Beginning with the line that holds "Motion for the", set down each line of the data below through the very last, exactly as given, and nothing beyond that.

___

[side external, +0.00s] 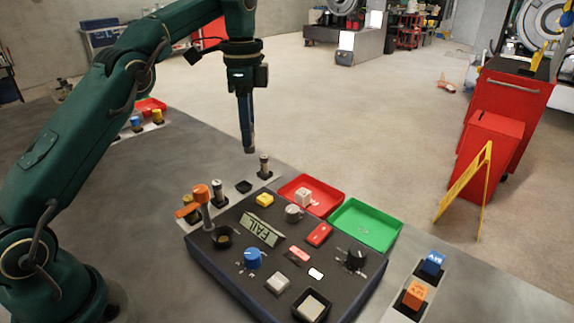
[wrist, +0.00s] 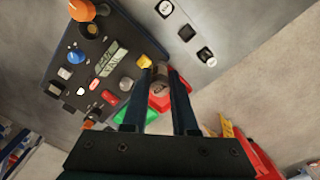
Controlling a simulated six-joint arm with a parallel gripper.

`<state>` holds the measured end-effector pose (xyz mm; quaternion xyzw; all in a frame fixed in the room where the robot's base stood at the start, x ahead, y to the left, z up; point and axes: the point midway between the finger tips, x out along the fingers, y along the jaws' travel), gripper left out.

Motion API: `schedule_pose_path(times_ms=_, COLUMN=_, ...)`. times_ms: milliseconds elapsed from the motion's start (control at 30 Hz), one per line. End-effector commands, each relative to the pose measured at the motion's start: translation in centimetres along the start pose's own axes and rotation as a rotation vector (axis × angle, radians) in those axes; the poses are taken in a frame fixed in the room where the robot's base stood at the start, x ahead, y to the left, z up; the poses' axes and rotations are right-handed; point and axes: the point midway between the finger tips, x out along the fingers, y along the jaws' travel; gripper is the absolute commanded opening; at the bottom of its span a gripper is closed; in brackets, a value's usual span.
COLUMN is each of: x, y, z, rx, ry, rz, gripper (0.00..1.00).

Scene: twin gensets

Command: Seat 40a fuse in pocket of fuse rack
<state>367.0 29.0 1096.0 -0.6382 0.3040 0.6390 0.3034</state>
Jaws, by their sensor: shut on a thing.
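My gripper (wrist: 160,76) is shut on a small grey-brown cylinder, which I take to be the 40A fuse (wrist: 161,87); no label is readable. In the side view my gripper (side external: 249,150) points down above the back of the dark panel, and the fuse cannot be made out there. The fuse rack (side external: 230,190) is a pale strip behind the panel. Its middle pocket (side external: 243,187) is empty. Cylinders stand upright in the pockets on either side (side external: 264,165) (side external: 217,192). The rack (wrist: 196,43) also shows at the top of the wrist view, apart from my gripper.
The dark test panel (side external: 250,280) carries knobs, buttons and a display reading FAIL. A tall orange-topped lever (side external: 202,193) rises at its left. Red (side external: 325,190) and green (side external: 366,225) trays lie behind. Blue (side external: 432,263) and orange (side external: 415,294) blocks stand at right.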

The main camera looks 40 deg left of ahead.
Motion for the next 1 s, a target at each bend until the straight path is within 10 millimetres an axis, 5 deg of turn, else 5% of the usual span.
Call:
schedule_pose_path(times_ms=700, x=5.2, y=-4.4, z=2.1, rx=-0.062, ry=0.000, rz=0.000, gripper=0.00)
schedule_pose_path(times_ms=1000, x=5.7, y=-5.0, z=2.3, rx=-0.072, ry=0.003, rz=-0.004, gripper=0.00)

___

* Solution to this task:
Motion for the next 1 s, a target at each bend until the straight path is within 10 millimetres an axis, 5 deg of turn, else 5% of the usual span.
Call:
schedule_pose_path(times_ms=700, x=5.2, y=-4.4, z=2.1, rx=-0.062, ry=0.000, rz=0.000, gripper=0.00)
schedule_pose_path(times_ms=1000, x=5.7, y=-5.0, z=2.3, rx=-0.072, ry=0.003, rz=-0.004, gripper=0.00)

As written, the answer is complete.